The Group knows that the stakes are high. Already the notion of committing to a covenant has opened up fractures between what were once thought of as natural allies. The most visible splits have been among Evangelical Anglicans, but they are not alone. The majority of English liberals tend to a “high” view of the institutional and visible Church as the Body of Christ and, consequently, of the authority of holy orders.

Their opposite numbers in the United States are more rooted in a tradition of dissent, and take a “low” view of the institution, seeing it as a human convenience, and one best regulated by the local democratic mechanisms they are familiar with in secular bodies.

This has left American liberals perplexed about how their English counterparts can believe that holding the Communion intact might outweigh their personal theological positions. English liberals, in their turn, are frustrated that their American colleagues are unwilling to accept that they owe anything to the wider Communion other than to act on what the local majority feels is right.


Whether this fracturing within church traditions will in itself ultimately make a wide consensus easier or more difficult to achieve is hard to predict, but a failure to pay attention to it will inhibit progress.
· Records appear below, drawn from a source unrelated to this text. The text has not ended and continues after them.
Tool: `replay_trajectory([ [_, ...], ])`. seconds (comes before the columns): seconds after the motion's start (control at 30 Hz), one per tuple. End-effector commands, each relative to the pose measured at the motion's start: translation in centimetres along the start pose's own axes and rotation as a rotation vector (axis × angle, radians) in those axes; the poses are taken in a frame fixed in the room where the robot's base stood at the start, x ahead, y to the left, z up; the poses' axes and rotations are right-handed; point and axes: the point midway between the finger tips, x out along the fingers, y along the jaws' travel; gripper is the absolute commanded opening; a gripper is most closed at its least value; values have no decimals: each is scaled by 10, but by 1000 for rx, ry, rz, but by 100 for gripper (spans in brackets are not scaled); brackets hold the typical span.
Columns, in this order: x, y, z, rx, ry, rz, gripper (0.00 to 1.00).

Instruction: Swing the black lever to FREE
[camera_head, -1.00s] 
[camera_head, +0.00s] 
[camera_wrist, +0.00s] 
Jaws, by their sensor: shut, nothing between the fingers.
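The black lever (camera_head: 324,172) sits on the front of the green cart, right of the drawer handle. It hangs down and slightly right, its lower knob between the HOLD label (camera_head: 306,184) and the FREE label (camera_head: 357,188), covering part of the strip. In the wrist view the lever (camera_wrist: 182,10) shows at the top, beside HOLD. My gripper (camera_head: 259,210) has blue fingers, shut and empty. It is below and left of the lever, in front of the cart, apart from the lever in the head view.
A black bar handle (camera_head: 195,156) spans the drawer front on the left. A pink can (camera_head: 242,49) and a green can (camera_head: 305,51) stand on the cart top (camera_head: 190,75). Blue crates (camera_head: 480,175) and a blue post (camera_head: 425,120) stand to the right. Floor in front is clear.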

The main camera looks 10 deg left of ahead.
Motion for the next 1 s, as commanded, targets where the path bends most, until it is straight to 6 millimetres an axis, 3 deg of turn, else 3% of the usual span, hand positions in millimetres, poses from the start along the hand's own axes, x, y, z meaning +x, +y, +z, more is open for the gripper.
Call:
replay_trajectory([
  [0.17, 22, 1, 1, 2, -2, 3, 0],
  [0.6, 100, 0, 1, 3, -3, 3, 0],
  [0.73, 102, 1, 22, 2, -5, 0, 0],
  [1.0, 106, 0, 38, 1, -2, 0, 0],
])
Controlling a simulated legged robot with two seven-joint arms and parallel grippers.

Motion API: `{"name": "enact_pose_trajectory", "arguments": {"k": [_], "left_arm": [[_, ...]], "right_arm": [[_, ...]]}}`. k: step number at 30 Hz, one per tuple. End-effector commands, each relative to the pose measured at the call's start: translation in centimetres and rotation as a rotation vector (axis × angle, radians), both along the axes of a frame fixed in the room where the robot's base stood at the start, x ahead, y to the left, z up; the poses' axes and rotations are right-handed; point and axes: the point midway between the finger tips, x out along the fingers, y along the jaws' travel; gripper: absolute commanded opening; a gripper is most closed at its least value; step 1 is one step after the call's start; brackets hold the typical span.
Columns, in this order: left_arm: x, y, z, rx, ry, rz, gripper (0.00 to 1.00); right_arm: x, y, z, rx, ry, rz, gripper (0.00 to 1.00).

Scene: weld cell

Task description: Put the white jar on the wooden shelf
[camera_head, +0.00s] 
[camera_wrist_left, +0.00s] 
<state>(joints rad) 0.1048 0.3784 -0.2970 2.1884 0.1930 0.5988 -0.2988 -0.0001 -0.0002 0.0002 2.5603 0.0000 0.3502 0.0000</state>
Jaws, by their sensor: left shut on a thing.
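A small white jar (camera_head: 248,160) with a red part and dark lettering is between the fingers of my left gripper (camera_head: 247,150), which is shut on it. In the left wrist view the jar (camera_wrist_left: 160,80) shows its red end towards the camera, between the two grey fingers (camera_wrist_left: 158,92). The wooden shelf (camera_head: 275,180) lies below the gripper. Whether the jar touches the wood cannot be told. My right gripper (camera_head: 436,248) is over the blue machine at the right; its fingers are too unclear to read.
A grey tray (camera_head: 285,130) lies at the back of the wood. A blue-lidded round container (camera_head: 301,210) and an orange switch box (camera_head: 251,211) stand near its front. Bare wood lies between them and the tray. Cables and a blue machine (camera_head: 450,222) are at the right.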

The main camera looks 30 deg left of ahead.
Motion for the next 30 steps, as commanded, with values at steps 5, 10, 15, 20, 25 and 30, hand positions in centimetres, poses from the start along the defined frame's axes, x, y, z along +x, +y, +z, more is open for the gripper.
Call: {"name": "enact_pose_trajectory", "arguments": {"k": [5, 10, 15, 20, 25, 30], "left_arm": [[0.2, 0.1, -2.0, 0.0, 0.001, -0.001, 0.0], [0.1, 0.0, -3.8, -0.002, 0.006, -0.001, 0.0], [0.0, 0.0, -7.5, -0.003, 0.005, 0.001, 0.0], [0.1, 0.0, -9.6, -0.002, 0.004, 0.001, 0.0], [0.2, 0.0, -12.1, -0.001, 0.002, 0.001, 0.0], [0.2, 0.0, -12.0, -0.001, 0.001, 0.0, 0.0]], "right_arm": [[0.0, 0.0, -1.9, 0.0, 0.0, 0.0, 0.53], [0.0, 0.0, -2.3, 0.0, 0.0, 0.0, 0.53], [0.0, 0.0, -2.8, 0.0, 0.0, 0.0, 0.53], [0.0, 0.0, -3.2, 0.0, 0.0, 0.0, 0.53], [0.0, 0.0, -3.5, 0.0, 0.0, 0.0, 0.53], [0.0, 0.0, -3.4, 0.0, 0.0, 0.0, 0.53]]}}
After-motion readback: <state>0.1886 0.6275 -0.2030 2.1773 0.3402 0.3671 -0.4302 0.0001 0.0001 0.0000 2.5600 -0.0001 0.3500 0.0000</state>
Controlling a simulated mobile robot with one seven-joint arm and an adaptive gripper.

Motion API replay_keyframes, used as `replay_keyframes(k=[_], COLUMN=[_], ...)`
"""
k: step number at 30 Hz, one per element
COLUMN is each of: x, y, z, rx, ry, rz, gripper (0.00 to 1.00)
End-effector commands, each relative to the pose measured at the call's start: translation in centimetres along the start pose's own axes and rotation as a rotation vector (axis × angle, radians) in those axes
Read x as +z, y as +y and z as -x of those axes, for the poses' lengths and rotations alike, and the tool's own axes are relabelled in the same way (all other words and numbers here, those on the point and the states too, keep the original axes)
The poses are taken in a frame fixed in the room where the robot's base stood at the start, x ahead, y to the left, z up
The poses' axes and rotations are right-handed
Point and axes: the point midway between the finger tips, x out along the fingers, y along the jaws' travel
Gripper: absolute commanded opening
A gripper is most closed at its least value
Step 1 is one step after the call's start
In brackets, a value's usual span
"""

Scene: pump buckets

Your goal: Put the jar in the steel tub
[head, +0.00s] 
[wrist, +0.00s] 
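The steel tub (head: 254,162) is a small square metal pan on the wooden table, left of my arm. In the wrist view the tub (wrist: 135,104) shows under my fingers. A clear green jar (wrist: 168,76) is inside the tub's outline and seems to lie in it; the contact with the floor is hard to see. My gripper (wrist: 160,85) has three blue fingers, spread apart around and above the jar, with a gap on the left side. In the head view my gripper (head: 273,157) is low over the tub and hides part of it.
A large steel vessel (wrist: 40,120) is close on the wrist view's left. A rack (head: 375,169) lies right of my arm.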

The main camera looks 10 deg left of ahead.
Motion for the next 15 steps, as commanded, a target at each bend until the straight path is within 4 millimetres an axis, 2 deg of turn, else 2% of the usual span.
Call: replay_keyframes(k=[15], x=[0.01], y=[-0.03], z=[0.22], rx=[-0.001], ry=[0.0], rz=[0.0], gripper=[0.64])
I believe it is still possible to produce a Covenant that will hold most of the Communion together. It requires a willingness to listen as well as to talk, and to listen beyond one’s own immediate circle. Archbishop Williams’s strategy of promoting structured discussion in depth, over time, and towards clear goals, is one I applaud, despite my earlier hopes that an incumbent of Canterbury could take a light-touch approach to international Anglicanism.

What will matter in 2008 is whether a large enough majority in the Communion is willing to continue to engage in that way, or whether, to paraphrase a well-known political saying, the Church will be at the mercy of “old archbishops in a hurry”.

The Rt Revd David Walker is the Bishop of Dudley.